More than 100 donors pieced together nearly $40,000 to give to the School Board on Wednesday night – enough to restore modified and freshman sports for the fall season.
“It’s really some passionate people who all are parents of kids in school, and their kids have benefited from sports and programs,” said Drew Cerza, the Buffalo Wing Festival founder and a Clarence parent who helped organize the effort. “People are voting with their dollars right now.
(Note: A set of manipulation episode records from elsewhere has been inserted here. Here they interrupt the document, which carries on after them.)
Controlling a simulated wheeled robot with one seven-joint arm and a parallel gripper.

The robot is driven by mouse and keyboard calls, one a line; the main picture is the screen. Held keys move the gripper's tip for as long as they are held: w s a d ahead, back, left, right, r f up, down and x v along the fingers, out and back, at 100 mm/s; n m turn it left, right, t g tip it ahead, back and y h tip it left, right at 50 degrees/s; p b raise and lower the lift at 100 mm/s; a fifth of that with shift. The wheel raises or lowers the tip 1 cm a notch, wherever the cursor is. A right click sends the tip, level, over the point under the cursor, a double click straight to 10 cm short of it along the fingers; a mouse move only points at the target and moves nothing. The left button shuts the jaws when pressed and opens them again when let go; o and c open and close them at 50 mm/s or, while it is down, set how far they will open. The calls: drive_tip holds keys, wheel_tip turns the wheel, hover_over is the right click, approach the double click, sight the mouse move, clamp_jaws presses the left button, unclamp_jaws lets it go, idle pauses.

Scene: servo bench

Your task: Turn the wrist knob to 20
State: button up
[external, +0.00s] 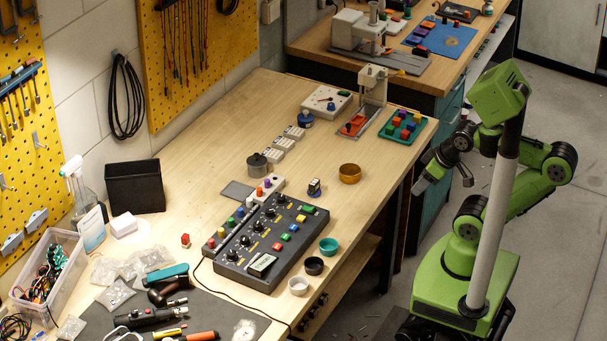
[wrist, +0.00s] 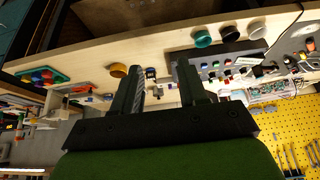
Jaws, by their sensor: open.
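A dark grey control box (external: 282,262) lies on the bench, with a row of several black knobs (external: 258,227) along its left side, coloured buttons and a small green-lit display (external: 262,264). The labels are too small to read, so I cannot tell which knob is the wrist one or its setting. The box also shows at the upper right of the wrist view (wrist: 184,58). My gripper (external: 420,188) hangs off the bench's right edge, well apart from the box. In the wrist view my gripper (wrist: 158,72) is open, with nothing between its fingers.
Teal (external: 328,245), black (external: 313,265) and white (external: 298,285) bowls stand along the box's right side. A brass bowl (external: 350,173) and a green tray of blocks (external: 402,127) are farther back. Tools lie on a dark mat (external: 215,308) in front. Bare wood (external: 330,205) lies right of the box.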

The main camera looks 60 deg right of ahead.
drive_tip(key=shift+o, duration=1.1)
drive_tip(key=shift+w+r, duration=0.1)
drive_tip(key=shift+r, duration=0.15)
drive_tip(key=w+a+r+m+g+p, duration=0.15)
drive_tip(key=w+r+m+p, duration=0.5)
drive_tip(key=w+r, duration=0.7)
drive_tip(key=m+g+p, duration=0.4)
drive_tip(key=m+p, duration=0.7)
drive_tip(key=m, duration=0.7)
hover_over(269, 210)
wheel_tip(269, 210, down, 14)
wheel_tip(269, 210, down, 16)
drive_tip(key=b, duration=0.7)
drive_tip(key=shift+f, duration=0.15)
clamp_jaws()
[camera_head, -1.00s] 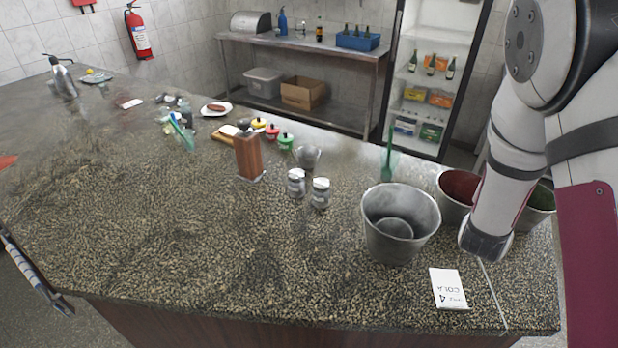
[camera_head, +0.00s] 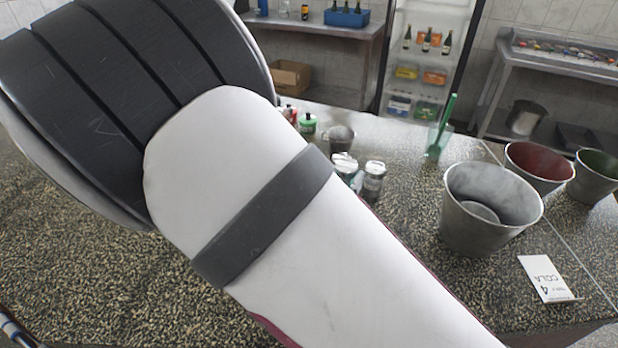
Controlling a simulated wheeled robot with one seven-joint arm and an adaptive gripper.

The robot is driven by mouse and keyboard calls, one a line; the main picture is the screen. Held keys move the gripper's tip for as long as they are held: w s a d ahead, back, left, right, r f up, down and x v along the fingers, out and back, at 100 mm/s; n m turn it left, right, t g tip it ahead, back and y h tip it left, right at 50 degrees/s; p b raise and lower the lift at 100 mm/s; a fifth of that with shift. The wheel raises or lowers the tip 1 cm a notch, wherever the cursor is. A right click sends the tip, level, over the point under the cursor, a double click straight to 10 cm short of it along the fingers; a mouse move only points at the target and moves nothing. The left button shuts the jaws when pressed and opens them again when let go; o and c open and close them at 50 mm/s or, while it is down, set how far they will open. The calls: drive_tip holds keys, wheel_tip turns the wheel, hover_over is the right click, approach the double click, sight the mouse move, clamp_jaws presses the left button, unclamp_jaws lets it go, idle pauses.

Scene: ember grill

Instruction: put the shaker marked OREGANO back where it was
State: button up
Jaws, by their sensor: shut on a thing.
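Two small shakers with pale tops stand close together on the speckled counter (camera_head: 90,270). The left shaker (camera_head: 345,164) is partly hidden by my arm. The right shaker (camera_head: 374,182) shows almost whole. Their markings are too small to read, so I cannot tell whether either says OREGANO. My arm's large white and grey link crosses the view from upper left to lower right. My gripper is not in view, and neither is anything it holds.
A metal bucket (camera_head: 455,225) stands right of the shakers, with a red-lined bucket (camera_head: 540,172) and a green-lined bucket (camera_head: 596,178) beyond. A table card (camera_head: 547,279) lies in front. A metal cup (camera_head: 341,140) and a green-lidded jar (camera_head: 308,126) stand behind the shakers.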

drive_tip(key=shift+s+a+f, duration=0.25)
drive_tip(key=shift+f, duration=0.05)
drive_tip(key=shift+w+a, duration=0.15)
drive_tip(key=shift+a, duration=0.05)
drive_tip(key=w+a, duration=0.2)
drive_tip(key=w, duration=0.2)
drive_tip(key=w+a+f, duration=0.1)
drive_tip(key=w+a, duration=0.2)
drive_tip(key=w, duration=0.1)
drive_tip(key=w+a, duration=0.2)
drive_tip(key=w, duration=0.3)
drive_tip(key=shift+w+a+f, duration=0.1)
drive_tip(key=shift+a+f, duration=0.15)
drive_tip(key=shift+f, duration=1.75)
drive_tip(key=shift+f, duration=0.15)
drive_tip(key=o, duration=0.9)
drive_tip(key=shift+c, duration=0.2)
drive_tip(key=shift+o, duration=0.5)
They do want these programs, they do want these sports.”
The parents have gone so far as to register their organization, called the Clarence School Enrichment Foundation, as a formal charity with a board of directors led by Buffalo lobbyist Victor Martucci.
The $39,000 raised thus far should be enough to restore the nine modified sports teams and four freshman teams, including soccer, volleyball, basketball, lacrosse and the standout wrestling program.
The district cut nearly 30 positions from its original budget, which was defeated this spring, but avoided a “disaster” situation with even more staff and teacher cuts.
More than 5,300 voters had cast their ballots, the second-highest vote total in the history of the district.
The school budget whipped up passions in normally placid Clarence, with people on both sides of the issue taking to the street before the budget votes with signs and slogans.
The parents anticipate the funds should also restore at least four of the many clubs that were eliminated when voters approved a second-chance budget in June.
But they caution that they won’t be around every year to close the gap between the programs that students want and funds the school is able to provide. “This is a one-year deal,” Cerza warned. “We’re going to have to find a way to get these things back into the budget.”
After this year, the organization will likely exist as a booster club to buy minor items like soccer balls and uniforms, but as for the teams themselves, “it’s going to be up to the school to reinstate them in the future,” he said.
Cerza said the parents were initially unsure whether the community would be willing to use their own funds to restore some of the popular sports programs.
“We were worried people would be resistant, but they weren’t,” he said. “They stepped up, and they were fantastic.”
While a $39,000 check was handed to members of the School Board on Wednesday, Cerza said the parents aren’t done with the fundraising effort just yet.
The funds will cover the modified and freshman sports programs for the fall season but not the winter or spring, and the group is hoping to raise a total of $200,000 toward that goal.
“There’s business out there, and people out there, that want to help,” he said.